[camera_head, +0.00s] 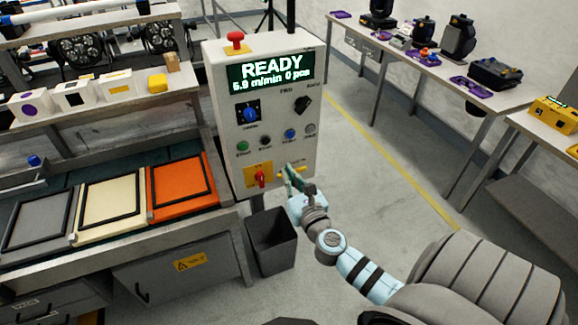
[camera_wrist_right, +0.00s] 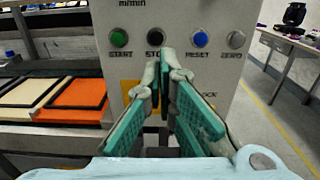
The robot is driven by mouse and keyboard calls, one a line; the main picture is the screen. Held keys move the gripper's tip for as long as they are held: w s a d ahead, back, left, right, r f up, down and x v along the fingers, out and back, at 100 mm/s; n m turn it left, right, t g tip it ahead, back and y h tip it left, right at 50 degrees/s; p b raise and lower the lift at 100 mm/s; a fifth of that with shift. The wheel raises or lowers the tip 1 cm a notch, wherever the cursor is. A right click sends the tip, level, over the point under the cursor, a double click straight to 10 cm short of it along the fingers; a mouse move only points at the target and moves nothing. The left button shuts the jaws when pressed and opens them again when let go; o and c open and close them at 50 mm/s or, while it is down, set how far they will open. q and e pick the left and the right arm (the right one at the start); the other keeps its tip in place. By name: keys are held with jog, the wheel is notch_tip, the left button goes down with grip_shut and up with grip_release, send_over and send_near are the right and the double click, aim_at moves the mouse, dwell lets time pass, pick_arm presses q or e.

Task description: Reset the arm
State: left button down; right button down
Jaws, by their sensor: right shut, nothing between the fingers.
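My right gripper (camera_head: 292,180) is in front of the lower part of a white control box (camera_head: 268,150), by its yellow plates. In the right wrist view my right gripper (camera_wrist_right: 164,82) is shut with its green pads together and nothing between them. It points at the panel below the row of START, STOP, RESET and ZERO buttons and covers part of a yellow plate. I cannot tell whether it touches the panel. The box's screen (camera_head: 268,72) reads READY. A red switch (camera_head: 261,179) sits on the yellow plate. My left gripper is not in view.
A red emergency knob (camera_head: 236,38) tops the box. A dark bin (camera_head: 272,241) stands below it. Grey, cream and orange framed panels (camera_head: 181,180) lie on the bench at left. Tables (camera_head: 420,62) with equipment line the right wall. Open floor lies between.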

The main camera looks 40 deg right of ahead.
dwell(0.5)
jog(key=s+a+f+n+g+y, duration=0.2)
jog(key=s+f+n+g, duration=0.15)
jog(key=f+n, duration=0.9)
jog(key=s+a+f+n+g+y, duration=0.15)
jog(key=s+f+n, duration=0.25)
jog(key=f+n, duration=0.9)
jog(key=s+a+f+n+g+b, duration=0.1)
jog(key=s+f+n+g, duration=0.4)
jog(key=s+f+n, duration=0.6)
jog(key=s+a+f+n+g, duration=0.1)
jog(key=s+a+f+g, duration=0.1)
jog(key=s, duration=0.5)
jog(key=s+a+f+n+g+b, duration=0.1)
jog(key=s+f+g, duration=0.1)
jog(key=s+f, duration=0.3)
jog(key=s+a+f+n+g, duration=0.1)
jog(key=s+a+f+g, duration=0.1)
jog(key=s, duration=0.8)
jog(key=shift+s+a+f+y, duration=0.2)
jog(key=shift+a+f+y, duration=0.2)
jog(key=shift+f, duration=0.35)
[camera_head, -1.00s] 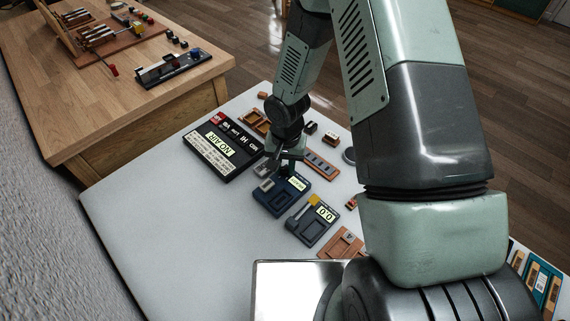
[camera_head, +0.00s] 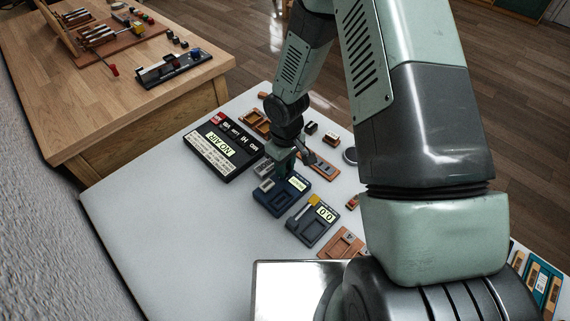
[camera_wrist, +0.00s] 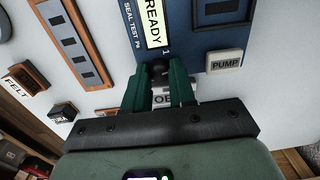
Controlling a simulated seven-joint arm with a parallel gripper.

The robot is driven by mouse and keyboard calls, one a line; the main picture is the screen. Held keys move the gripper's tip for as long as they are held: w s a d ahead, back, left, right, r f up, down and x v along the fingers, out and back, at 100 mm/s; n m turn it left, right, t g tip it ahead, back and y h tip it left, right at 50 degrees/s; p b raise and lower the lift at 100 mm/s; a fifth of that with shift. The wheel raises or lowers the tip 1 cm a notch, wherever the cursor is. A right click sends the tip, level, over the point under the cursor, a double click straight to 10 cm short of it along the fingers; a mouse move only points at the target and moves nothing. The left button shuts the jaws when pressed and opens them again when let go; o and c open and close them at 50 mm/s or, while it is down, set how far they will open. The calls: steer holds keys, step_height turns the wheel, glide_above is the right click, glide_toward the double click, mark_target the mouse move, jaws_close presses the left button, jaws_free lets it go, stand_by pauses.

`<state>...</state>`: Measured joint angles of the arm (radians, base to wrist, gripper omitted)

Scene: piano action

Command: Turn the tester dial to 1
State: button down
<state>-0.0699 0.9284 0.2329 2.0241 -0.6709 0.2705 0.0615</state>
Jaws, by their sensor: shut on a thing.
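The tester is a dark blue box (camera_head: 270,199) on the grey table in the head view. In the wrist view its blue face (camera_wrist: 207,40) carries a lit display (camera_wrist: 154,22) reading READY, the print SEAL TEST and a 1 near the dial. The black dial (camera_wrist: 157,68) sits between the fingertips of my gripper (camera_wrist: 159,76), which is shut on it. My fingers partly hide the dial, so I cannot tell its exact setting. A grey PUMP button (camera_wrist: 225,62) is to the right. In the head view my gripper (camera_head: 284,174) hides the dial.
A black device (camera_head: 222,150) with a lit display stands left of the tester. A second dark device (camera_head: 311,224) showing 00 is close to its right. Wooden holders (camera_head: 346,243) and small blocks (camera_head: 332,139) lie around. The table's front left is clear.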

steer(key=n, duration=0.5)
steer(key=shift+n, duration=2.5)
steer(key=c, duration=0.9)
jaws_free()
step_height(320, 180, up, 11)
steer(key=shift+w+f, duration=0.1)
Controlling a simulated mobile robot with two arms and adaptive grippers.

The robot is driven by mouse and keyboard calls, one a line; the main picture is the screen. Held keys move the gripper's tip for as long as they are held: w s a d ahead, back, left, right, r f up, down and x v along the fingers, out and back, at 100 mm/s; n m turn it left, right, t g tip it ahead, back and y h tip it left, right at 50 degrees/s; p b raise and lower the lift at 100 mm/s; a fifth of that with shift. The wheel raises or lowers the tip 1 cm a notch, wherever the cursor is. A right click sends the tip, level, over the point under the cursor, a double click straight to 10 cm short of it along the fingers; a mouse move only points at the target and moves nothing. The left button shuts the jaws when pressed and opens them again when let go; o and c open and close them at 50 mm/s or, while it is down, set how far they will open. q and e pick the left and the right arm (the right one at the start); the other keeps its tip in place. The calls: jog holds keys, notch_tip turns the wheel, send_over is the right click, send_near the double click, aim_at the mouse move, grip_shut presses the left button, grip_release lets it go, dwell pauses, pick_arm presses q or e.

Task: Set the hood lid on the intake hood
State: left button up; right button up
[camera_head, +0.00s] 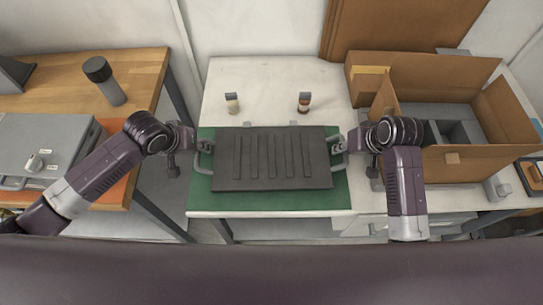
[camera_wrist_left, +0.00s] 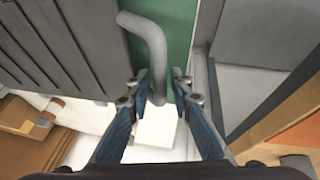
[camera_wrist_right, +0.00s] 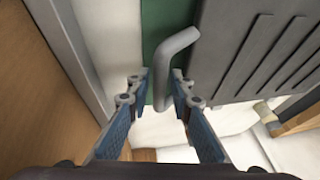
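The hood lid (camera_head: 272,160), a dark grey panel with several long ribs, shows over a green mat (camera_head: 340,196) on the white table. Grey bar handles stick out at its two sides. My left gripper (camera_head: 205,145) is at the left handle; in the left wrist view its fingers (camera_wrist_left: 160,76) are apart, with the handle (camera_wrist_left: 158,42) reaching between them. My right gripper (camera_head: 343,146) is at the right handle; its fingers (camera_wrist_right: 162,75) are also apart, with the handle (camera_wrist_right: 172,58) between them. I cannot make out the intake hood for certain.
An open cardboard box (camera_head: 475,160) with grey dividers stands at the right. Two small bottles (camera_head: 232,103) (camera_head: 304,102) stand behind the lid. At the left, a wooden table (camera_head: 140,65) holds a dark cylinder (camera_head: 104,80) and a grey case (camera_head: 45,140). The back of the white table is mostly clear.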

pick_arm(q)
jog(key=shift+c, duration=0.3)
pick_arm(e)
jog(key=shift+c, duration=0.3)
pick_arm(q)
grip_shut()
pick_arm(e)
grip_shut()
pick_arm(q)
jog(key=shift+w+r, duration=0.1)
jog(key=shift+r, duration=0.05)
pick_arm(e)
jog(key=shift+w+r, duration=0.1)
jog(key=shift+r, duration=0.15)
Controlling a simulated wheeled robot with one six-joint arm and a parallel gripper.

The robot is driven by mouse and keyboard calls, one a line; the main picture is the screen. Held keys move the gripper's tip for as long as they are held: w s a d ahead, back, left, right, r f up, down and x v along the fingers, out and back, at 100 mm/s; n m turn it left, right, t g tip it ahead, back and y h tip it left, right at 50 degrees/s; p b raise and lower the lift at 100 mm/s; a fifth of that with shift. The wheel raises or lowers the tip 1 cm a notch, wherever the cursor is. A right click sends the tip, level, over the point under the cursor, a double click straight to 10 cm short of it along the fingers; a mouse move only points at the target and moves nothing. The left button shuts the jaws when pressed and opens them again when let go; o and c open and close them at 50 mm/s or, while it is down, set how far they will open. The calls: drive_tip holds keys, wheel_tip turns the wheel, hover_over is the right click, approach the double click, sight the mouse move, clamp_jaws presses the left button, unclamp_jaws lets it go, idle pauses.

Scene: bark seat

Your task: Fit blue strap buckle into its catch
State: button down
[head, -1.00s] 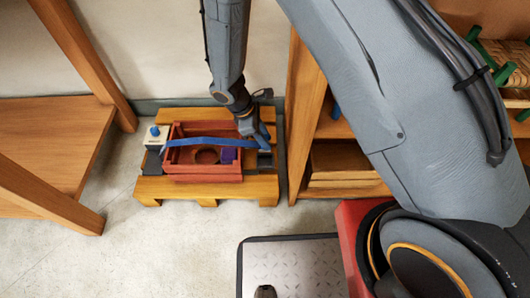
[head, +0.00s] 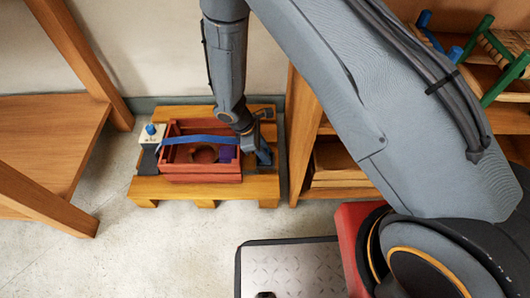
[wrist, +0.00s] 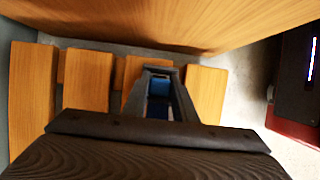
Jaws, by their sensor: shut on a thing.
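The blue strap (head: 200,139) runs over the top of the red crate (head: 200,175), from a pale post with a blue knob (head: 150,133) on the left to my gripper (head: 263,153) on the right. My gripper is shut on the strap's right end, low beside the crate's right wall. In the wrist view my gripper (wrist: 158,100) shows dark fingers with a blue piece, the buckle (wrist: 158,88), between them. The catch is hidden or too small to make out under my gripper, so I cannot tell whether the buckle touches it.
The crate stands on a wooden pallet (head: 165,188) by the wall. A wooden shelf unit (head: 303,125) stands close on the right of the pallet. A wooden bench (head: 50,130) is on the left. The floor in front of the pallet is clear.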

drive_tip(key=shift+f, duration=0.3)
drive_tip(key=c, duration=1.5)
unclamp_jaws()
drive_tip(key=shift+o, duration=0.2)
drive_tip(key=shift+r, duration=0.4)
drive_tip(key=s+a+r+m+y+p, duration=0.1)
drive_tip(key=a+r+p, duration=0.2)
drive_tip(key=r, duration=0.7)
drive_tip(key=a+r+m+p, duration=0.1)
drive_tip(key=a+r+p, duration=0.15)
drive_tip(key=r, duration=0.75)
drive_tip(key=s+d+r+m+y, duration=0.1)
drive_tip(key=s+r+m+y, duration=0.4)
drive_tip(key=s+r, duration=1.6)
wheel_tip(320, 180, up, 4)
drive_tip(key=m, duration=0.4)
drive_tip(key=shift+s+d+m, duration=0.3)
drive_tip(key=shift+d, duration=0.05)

-----

TASK TO COMPLETE:
Out of the records above, set down only the lines from the one that contains "The main camera looks 40 deg right of ahead." through the one that contains "Controlling a simulated seven-joint", unchanged and without the pictures.

THE RESPONSE:
The main camera looks 40 deg right of ahead.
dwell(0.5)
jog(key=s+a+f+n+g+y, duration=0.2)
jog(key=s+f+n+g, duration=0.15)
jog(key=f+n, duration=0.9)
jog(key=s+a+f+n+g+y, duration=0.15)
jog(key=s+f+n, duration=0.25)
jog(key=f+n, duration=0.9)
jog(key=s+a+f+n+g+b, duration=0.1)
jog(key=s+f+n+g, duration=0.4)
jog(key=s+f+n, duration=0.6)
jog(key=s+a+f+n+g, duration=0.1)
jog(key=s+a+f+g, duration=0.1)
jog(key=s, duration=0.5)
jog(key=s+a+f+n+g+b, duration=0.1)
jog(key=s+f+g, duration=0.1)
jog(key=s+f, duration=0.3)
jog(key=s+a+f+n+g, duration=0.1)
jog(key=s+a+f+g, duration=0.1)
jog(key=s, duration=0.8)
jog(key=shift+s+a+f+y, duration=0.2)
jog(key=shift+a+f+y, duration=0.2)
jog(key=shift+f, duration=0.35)
[camera_head, -1.00s] 
[camera_head, +0.00s] 
[camera_wrist, +0.00s] 
Controlling a simulated seven-joint arm with a parallel gripper.

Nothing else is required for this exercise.